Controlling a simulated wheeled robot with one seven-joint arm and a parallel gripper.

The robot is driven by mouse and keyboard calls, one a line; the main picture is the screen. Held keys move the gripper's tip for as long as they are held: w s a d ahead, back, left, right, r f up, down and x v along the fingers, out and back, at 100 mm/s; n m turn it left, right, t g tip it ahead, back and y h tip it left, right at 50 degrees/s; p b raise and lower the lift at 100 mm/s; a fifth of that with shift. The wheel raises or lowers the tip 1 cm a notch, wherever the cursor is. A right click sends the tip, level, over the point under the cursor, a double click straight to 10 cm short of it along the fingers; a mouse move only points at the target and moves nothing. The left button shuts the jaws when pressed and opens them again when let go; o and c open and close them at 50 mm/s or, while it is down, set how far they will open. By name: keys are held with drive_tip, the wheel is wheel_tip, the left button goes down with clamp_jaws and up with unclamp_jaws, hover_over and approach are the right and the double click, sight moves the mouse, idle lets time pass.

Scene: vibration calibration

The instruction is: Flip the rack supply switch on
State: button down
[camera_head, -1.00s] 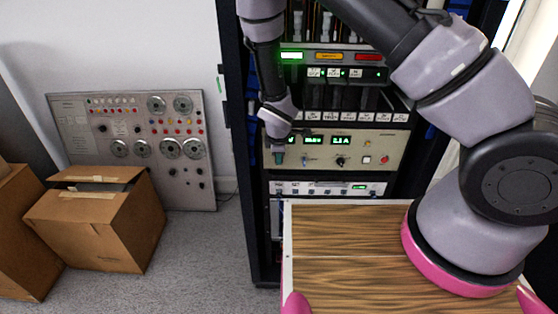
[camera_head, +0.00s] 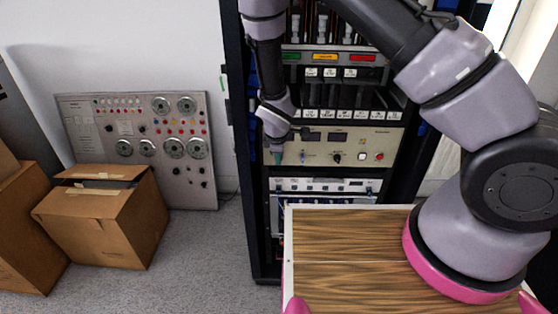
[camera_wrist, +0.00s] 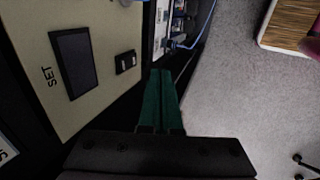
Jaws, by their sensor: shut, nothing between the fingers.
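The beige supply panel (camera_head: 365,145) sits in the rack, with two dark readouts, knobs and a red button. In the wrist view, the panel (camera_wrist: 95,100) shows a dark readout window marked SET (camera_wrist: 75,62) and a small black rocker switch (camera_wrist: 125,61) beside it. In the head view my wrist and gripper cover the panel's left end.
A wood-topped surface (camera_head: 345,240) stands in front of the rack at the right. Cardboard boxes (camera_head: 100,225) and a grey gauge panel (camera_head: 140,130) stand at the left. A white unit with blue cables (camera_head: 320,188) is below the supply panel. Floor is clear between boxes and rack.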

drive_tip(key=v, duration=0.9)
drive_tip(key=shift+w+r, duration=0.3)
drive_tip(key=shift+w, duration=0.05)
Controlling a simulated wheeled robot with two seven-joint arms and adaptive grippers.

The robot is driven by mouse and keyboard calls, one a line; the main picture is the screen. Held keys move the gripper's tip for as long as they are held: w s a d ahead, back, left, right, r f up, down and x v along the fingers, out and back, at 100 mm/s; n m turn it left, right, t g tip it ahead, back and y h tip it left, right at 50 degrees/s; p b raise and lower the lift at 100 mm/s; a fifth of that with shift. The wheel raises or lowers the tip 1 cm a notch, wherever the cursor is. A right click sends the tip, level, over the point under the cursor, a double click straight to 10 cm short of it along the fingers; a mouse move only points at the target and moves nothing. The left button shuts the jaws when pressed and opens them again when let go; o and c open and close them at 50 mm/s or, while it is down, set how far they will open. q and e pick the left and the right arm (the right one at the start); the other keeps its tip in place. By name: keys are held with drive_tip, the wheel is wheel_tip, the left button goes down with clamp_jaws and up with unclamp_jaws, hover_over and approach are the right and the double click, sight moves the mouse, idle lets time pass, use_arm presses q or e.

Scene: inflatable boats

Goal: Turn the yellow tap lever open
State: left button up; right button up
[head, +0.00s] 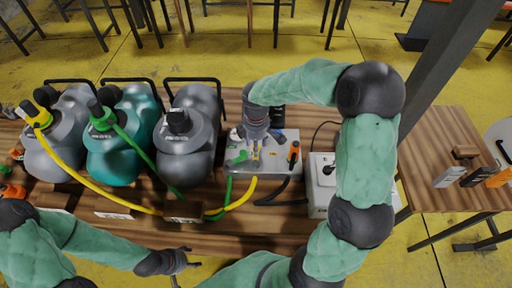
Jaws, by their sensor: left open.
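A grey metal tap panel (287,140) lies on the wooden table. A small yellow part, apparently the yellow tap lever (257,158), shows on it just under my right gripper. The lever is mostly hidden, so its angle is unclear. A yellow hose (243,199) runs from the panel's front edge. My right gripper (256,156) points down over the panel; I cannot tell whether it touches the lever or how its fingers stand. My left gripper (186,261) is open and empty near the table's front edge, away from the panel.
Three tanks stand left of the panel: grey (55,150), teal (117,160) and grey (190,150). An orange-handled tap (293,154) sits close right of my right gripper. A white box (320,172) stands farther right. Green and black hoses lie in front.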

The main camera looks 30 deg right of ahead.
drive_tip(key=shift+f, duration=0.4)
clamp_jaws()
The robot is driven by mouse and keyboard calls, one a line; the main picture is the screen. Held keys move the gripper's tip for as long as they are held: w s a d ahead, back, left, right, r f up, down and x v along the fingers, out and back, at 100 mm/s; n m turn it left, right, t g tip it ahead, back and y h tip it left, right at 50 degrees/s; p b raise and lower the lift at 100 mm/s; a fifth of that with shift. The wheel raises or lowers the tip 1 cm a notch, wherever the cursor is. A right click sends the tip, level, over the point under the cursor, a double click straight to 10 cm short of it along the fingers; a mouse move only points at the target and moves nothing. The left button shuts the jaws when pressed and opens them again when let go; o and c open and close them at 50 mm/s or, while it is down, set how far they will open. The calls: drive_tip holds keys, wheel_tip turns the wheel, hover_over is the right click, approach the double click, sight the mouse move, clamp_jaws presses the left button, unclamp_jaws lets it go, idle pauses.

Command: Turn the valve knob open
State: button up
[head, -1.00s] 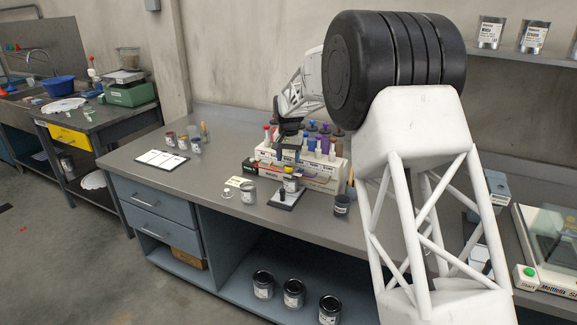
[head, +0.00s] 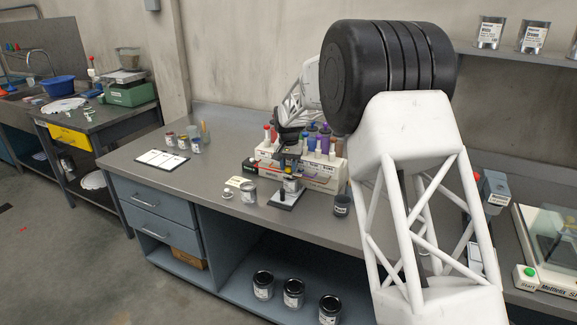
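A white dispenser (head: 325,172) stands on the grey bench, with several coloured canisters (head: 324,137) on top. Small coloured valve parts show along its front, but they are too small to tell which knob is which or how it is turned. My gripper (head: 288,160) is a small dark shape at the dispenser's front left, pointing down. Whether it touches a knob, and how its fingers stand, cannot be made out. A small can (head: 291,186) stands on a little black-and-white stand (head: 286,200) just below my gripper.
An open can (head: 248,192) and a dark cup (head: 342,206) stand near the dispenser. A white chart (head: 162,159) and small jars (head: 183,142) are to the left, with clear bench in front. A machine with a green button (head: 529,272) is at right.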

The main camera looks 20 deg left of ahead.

## Set problem
Your copy of the data above should match it exactly, except that pictures are left out.

## Answer for this exercise
Controlling a simulated wheeled robot with one seven-joint arm and a parallel gripper.

The robot is driven by mouse and keyboard calls, one a line; the main picture is the screen. Held keys move the gripper's tip for as long as they are held: w s a d ahead, back, left, right, r f up, down and x v along the fingers, out and back, at 100 mm/s; n m turn it left, right, t g tip it ahead, back and y h tip it left, right at 50 degrees/s; p b raise and lower the lift at 100 mm/s; a fifth of that with shift. The wheel raises or lowers the tip 1 cm a notch, wherever the cursor is. A right click sends the tip, level, over the point under the cursor, a double click straight to 10 cm short of it along the fingers; a mouse move only points at the target and moves nothing. The left button shuts the jaws when pressed and opens them again when let go; o and c open and close them at 50 mm/s or, while it is down, set how far they will open. By name: keys are held with drive_tip, the wheel is wheel_tip, the left button goes down with clamp_jaws and up with unclamp_jaws, hover_over and approach are the right and the double click, sight moves the mouse, idle lets time pass.

Scene: vibration calibration

The instruction is: Flip the rack supply switch on
State: button down
[camera_head, -1.00s] 
[camera_head, +0.00s] 
[camera_wrist, +0.00s] 
Jaws, by their sensor: shut, nothing between the fingers.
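The beige supply panel (camera_head: 365,145) sits in the rack, with two dark readouts, knobs and a red button. In the wrist view, the panel (camera_wrist: 95,100) shows a dark readout window marked SET (camera_wrist: 75,62) and a small black rocker switch (camera_wrist: 125,61) beside it. In the head view my wrist and gripper cover the panel's left end.
A wood-topped surface (camera_head: 345,240) stands in front of the rack at the right. Cardboard boxes (camera_head: 100,225) and a grey gauge panel (camera_head: 140,130) stand at the left. A white unit with blue cables (camera_head: 320,188) is below the supply panel. Floor is clear between boxes and rack.

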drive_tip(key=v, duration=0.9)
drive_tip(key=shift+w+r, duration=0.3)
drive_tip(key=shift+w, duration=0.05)
Controlling a simulated wheeled robot with two seven-joint arms and adaptive grippers.

The robot is driven by mouse and keyboard calls, one a line; the main picture is the screen. Held keys move the gripper's tip for as long as they are held: w s a d ahead, back, left, right, r f up, down and x v along the fingers, out and back, at 100 mm/s; n m turn it left, right, t g tip it ahead, back and y h tip it left, right at 50 degrees/s; p b raise and lower the lift at 100 mm/s; a fifth of that with shift. The wheel raises or lowers the tip 1 cm a notch, wherever the cursor is. A right click sends the tip, level, over the point under the cursor, a double click straight to 10 cm short of it along the fingers; a mouse move only points at the target and moves nothing. The left button shuts the jaws when pressed and opens them again when let go; o and c open and close them at 50 mm/s or, while it is down, set how far they will open. q and e pick the left and the right arm (the right one at the start); the other keeps its tip in place. By name: keys are held with drive_tip, the wheel is wheel_tip, the left button goes down with clamp_jaws and up with unclamp_jaws, hover_over and approach are the right and the double click, sight moves the mouse, idle lets time pass, use_arm presses q or e.

Scene: inflatable boats

Goal: Turn the yellow tap lever open
State: left button up; right button up
[head, +0.00s] 
Jaws, by their sensor: left open.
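A grey metal tap panel (287,140) lies on the wooden table. A small yellow part, apparently the yellow tap lever (257,158), shows on it just under my right gripper. The lever is mostly hidden, so its angle is unclear. A yellow hose (243,199) runs from the panel's front edge. My right gripper (256,156) points down over the panel; I cannot tell whether it touches the lever or how its fingers stand. My left gripper (186,261) is open and empty near the table's front edge, away from the panel.
Three tanks stand left of the panel: grey (55,150), teal (117,160) and grey (190,150). An orange-handled tap (293,154) sits close right of my right gripper. A white box (320,172) stands farther right. Green and black hoses lie in front.

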The main camera looks 30 deg right of ahead.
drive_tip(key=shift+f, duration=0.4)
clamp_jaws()
The robot is driven by mouse and keyboard calls, one a line; the main picture is the screen. Held keys move the gripper's tip for as long as they are held: w s a d ahead, back, left, right, r f up, down and x v along the fingers, out and back, at 100 mm/s; n m turn it left, right, t g tip it ahead, back and y h tip it left, right at 50 degrees/s; p b raise and lower the lift at 100 mm/s; a fifth of that with shift. The wheel raises or lowers the tip 1 cm a notch, wherever the cursor is. A right click sends the tip, level, over the point under the cursor, a double click straight to 10 cm short of it along the fingers; a mouse move only points at the target and moves nothing. The left button shuts the jaws when pressed and opens them again when let go; o and c open and close them at 50 mm/s or, while it is down, set how far they will open. The calls: drive_tip holds keys, wheel_tip turns the wheel, hover_over is the right click, approach the double click, sight the mouse move, clamp_jaws presses the left button, unclamp_jaws lets it go, idle pauses.

Command: Turn the valve knob open
State: button up
[head, -1.00s] 
[head, +0.00s] 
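A white dispenser (head: 325,172) stands on the grey bench, with several coloured canisters (head: 324,137) on top. Small coloured valve parts show along its front, but they are too small to tell which knob is which or how it is turned. My gripper (head: 288,160) is a small dark shape at the dispenser's front left, pointing down. Whether it touches a knob, and how its fingers stand, cannot be made out. A small can (head: 291,186) stands on a little black-and-white stand (head: 286,200) just below my gripper.
An open can (head: 248,192) and a dark cup (head: 342,206) stand near the dispenser. A white chart (head: 162,159) and small jars (head: 183,142) are to the left, with clear bench in front. A machine with a green button (head: 529,272) is at right.

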The main camera looks 20 deg left of ahead.

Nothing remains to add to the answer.